[Set exercise]: In the records below, find the line that contains "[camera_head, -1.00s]" and the line that contains "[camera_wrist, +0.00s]"; write out exactly those two lines and everything between them, without the pictures.

* BEGIN Given information *

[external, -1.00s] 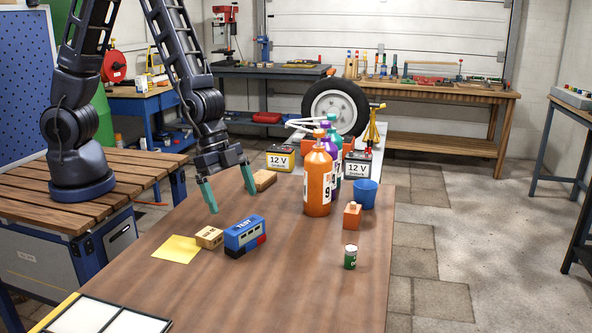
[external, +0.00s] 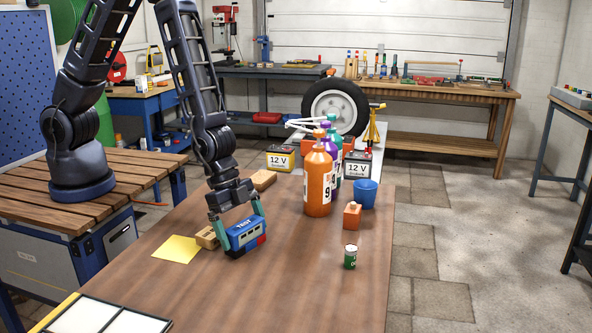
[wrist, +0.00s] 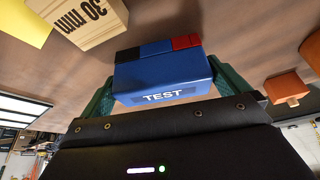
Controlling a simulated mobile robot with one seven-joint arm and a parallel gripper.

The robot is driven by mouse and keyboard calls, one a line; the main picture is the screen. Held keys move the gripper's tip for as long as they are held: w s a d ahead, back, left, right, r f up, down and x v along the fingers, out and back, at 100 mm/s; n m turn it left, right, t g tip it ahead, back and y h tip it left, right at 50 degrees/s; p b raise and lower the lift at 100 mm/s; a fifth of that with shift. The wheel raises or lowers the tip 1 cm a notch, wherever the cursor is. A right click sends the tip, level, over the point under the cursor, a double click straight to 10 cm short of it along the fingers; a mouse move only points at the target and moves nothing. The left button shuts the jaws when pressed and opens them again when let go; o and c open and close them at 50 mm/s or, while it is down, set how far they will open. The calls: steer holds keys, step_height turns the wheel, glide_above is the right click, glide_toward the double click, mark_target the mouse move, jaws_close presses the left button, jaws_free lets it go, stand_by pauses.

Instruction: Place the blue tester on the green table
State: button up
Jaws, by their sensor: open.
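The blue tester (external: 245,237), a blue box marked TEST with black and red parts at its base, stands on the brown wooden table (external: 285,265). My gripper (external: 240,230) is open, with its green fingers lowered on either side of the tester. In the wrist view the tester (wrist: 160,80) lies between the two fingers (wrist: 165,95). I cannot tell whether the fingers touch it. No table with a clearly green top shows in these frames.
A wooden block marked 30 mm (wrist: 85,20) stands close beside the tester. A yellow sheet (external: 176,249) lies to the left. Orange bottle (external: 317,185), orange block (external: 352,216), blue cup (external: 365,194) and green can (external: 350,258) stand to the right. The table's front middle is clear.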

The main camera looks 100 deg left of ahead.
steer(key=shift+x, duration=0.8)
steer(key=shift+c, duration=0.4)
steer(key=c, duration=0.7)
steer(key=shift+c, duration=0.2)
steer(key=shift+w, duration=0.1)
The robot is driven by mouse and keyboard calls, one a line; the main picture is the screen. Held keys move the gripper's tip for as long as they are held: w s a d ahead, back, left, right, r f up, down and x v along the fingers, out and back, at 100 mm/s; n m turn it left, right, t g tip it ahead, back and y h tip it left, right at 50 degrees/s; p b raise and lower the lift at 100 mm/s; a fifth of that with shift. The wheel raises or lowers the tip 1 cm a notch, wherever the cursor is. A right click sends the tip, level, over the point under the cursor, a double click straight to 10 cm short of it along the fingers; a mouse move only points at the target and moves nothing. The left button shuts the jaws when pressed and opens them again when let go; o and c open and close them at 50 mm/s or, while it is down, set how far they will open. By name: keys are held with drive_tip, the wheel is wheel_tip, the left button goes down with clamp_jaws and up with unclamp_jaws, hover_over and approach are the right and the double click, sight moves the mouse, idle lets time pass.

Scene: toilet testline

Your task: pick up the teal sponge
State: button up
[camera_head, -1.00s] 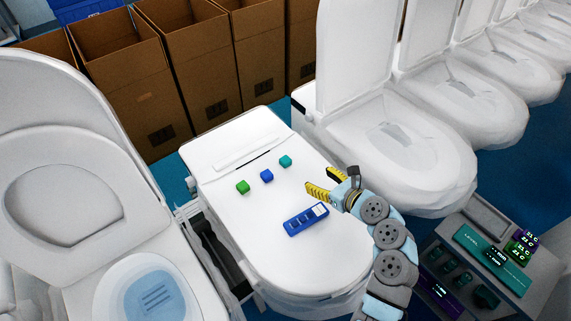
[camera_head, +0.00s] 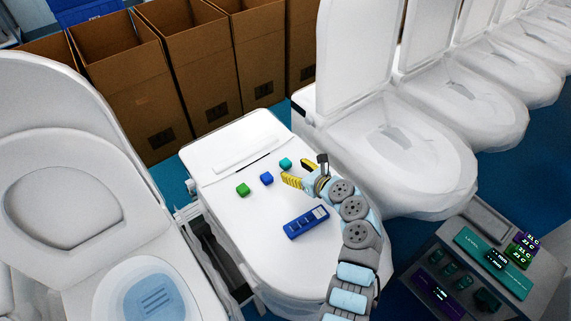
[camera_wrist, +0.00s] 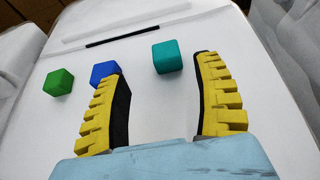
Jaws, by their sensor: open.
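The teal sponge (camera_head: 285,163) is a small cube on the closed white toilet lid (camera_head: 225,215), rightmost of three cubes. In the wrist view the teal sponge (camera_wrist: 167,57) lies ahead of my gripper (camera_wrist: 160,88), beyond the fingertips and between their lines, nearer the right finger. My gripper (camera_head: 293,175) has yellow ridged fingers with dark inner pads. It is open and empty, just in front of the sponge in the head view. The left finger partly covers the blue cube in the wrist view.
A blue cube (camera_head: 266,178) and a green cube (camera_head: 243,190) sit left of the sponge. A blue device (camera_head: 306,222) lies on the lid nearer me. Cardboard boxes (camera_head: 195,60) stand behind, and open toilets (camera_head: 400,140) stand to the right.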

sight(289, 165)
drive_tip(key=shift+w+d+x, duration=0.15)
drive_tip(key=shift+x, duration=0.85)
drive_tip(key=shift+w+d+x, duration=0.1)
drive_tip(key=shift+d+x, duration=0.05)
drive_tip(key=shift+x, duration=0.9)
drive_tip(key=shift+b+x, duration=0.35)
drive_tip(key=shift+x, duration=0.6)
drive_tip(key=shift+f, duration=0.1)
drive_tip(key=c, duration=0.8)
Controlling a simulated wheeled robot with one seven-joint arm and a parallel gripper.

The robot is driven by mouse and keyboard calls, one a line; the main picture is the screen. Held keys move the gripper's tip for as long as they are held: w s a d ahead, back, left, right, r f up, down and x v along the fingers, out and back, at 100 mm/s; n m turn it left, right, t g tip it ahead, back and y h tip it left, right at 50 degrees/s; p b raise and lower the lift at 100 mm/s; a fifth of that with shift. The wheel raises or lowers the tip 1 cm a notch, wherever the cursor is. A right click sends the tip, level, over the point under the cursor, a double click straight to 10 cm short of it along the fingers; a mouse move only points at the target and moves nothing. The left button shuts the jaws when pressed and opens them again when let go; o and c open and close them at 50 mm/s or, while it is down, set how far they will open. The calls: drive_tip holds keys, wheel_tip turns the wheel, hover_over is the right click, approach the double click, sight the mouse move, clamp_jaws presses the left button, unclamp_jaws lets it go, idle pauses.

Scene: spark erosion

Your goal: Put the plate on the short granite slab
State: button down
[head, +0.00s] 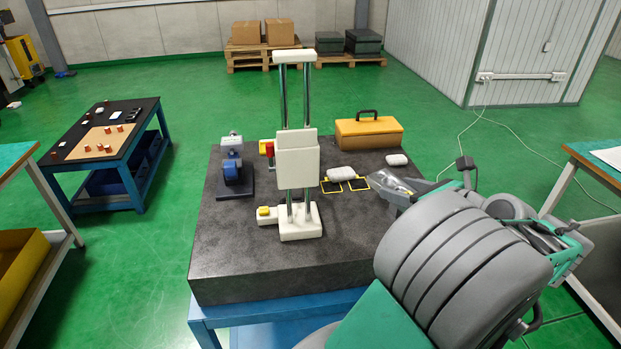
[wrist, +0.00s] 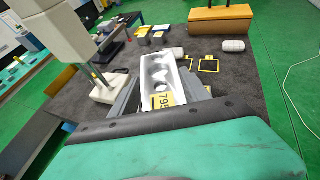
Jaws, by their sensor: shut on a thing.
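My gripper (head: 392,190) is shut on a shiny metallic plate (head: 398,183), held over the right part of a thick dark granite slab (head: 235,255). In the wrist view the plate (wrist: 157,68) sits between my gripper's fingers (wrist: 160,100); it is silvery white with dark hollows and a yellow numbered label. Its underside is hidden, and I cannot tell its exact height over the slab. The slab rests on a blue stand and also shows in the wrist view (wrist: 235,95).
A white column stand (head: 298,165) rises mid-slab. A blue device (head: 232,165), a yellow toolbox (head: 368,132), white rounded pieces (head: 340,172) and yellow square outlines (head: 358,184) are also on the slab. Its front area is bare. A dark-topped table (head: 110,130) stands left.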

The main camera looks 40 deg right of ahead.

* END Given information *

[Right answer]:
[camera_head, -1.00s] 
[camera_head, +0.00s] 
[camera_wrist, +0.00s] 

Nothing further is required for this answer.